**JOB**
Check each line of the listing below for the string "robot", and copy the ones that have it.

**GIVEN MATERIAL**
::::::::::

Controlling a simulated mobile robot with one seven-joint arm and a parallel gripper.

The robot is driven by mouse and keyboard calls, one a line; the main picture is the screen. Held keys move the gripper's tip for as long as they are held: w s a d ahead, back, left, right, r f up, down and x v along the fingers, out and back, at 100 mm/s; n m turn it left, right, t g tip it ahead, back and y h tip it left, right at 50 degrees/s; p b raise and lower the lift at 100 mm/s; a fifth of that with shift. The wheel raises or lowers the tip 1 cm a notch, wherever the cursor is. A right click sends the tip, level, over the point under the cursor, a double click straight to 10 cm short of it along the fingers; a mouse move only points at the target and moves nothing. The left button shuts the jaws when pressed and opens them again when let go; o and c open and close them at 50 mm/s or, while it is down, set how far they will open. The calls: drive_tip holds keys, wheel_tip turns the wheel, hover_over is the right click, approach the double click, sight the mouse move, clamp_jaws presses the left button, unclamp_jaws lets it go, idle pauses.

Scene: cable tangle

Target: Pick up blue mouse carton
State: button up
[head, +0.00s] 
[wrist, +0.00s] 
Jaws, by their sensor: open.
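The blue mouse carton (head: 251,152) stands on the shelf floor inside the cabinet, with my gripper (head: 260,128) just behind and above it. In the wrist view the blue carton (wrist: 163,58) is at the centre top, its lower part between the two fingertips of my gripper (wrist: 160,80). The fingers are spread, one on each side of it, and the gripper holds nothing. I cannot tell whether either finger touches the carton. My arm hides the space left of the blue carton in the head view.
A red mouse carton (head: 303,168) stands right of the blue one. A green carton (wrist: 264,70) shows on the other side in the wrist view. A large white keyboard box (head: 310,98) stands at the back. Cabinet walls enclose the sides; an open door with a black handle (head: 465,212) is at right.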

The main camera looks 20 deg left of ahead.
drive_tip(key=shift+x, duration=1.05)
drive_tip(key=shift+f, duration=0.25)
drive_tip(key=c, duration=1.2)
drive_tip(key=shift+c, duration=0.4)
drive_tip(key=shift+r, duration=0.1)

::::::::::

**RIGHT ANSWER**
Controlling a simulated mobile robot with one seven-joint arm and a parallel gripper.
The robot is driven by mouse and keyboard calls, one a line; the main picture is the screen. Held keys move the gripper's tip for as long as they are held: w s a d ahead, back, left, right, r f up, down and x v along the fingers, out and back, at 100 mm/s; n m turn it left, right, t g tip it ahead, back and y h tip it left, right at 50 degrees/s; p b raise and lower the lift at 100 mm/s; a fifth of that with shift. The wheel raises or lowers the tip 1 cm a notch, wherever the cursor is. A right click sends the tip, level, over the point under the cursor, a double click straight to 10 cm short of it along the fingers; a mouse move only points at the target and moves nothing. The left button shuts the jaws when pressed and opens them again when let go; o and c open and close them at 50 mm/s or, while it is down, set how far they will open. The calls: drive_tip holds keys, wheel_tip turns the wheel, hover_over is the right click, approach the double click, sight the mouse move, clamp_jaws presses the left button, unclamp_jaws lets it go, idle pauses.

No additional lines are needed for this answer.